Cantillon: Brewers will have to be crafty to succeed

Brooklyn Brewery ships 252,000 barrels a year so there is clearly room for expansion

As all good trend-watchers will know, Brooklyn, the founding well of hipsterdom, is home to one of the ultimate craft beers: Brooklyn Lager.

The totemic brewery is known for long-resisting the blandishments of Wall Street investors attracted by its earnings potential. And what an earnings potential it is.

When the Colorado brewer behind another famous craft beer, Dale's Pale Ale, was sold, it was valued at as much as 20 times its 12-month earnings. This contrasts lip-smackingly well with Budweiser and Heineken at 13.4 and 12.5 times respectively. The numbers will be enviously eyed by Ireland's burgeoning craft beer industry, which is still, despite huge growth, in its nascency.

A “craft beer”, imbibed and not swallowed by the ever-growing legion of flat-cap wearing adherents, is defined by the US Brewers’ Association as a company that produces fewer than six million barrels a year.

READ MORE

Brooklyn Brewery ships 252,000 a year so there is clearly room for expansion, a move it has avoided until now.

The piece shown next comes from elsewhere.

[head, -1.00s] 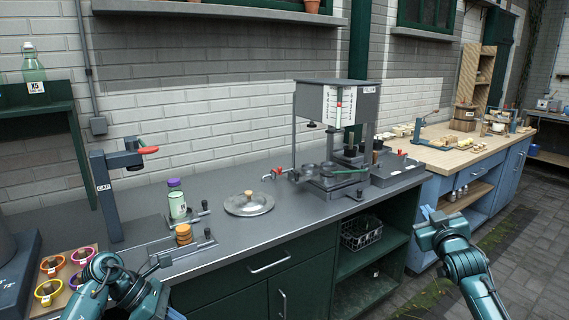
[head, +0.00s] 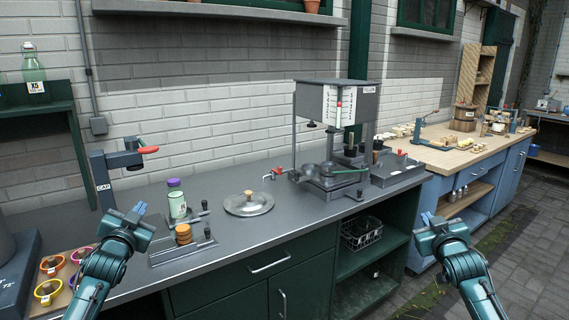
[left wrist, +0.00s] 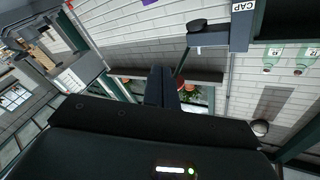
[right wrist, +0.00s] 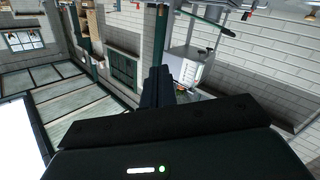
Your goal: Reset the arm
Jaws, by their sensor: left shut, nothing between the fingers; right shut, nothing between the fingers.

In the offing is investment from Wall Street to underpin plans to build a new brewery costing €150 million.

As the Noah Baumbach/Ben Stiller film While We're Young points out, hipsterdom is about being seen to be on the outside while trying to make it on the inside, preferably in the creative fields.

However, there are dangers to the approach. When Anheuser-Busch swallowed, sorry, imbibed, Oregon's 10 Barrel Brewing last year, it provoked an angry backlash. Similar attempts to marry big and small beer can't be far away in Ireland, and lessons will have been learned.

With Smithwicks, owned by Diageo, in its recent TV ad box-ticking all the trappings of hipsterdom – flat cap, brogues, high nelly, slightly-too-tight tweed jacket and skinny trousers – it is clear some of the local giants have already been getting in on the craft beer act from the outside. The trick for the big beer companies and the hipster microbreweries will be to maintain their independent image while benefiting from the hard cash that comes from serious corporate investment.

Good luck to them: Cantillon generally sticks to a pint of plain and a ball of malt.